Morte, ups and downs, noia. Percussioni sintetiche, nastri, sintetizzatori, voci filtrate. Nel ’77 sconvolgevano, con un qualcosa di mono/tono e poco rassicurante. Suicide, sangue raggrumato. Che e Stella Rossa. E Rev da solo, nel ’79, dava sfogo a certe manie tipo scorribande cosmiche, molto teutonico, overdubs dei più ingenui. Non molto speciale.

Adesso, invece, si torna in due, suicidio; e per la Ze, quella patria della disco col talidomide. E il clima si sottomette all’atmosfera. Due Rev/Vega spensierati, quasi canzonettaria tratti (Sweetheart), ironici nei momenti più ambigui; grandi omaggi alla love song, al rocchenroll, a certa pseudo paranoia urbana. La batteria elettronica sproloquia. Alan è un Foxx sotto zero, gli oscillatori come percussioni, qualche buon vecchio rumore, svisate rickwakemaniane perfino. Harlem e Mr. Ray (Hey Man? How’re ya doin?) sono cattive proprio, con questa ripetitività semifredda che piace molto di ‘sti tempi, cocainomane. Mentre Be Bop Kid eguaglia rock a Bird, con gran disdoro del pubblico polilliante nei concerti jazz. E Dance sfoga ogni ardore con un ritmetto da Casadei ferale, un dark Funky mai azzardato.

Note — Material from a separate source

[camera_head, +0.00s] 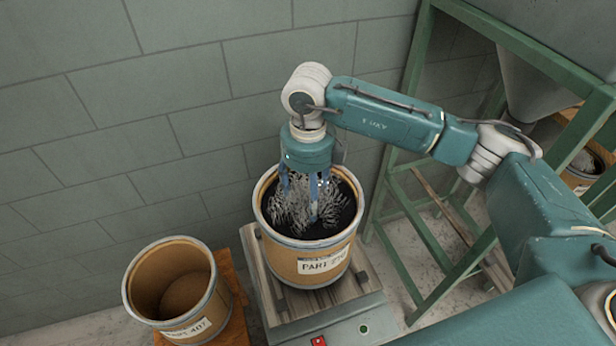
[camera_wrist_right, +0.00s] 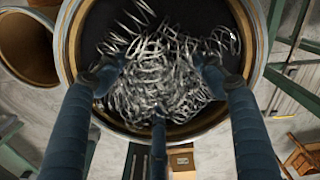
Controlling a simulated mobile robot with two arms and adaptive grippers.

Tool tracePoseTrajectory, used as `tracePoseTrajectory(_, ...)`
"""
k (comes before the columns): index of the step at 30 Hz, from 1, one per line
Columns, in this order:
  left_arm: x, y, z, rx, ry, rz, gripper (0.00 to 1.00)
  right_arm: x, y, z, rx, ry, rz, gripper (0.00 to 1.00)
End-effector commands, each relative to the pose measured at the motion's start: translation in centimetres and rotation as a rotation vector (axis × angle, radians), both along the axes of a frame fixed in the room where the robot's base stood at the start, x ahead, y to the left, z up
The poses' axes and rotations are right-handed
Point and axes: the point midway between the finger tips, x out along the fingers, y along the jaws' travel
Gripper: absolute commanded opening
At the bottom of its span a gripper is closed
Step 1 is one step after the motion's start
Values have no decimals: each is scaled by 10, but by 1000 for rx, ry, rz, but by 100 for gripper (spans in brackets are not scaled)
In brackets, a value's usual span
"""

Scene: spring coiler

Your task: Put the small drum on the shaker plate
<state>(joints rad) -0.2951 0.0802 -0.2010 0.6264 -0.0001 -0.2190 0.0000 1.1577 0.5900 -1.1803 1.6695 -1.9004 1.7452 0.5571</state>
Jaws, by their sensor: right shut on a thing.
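A tan drum (camera_head: 282,262) with a metal rim and a "PART" label stands upright on the slatted wooden top of the shaker plate (camera_head: 256,262). Its inside is dark and holds a tangle of wire springs (camera_head: 290,212). My right gripper (camera_head: 304,196) reaches down into the drum's mouth from above, and its fingers are closed around part of the springs. The right wrist view shows the three fingers (camera_wrist_right: 157,84) around the spring clump (camera_wrist_right: 160,65), inside the drum's rim (camera_wrist_right: 68,60). The exact finger contacts are hidden among the coils. My left gripper is out of view.
An open, similar drum (camera_head: 143,310), labelled "PART 407", stands on an orange-brown wooden base (camera_head: 232,325) at left. The plate's front has a red button (camera_head: 318,341) and a green one (camera_head: 364,329). A green frame (camera_head: 415,195) stands at right, a block wall (camera_head: 110,130) behind.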

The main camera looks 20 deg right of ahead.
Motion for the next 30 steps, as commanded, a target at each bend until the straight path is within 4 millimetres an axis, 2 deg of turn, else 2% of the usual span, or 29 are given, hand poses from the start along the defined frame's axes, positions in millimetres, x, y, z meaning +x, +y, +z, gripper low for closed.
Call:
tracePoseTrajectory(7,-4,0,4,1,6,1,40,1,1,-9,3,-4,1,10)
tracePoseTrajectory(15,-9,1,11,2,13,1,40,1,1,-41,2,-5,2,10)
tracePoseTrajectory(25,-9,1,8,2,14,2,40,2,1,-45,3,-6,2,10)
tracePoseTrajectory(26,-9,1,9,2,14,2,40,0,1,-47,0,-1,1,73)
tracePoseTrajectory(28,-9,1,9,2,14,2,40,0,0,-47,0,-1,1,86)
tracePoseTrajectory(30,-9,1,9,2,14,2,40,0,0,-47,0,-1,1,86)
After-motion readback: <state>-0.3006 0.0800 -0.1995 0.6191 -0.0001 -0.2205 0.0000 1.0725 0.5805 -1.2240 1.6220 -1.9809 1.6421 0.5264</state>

Val la pena ascoltarli, perchè di bui come loro ce n’è pochi, anche se i patiti di Rocket USA avranno forse da ridire sull’arrotondamento di certi estremismi, quegli ad lib monocordi tanto gioventù bruciata affogati oggi in sambe e transistors (Shadazz); molto poco casuali, più Ze-lanti verso quel suono acquisito che è l’elect-rock. Il ritmo ultimamente giudicato estremamente camp un po’ ovunque, salva alla fine intransigenti e non; le vecchie catene sono, come quelle del fantama di Canterville, arrugginite e un filo corrose, comode in ogni caso. Tirarle fuori quando più conviene.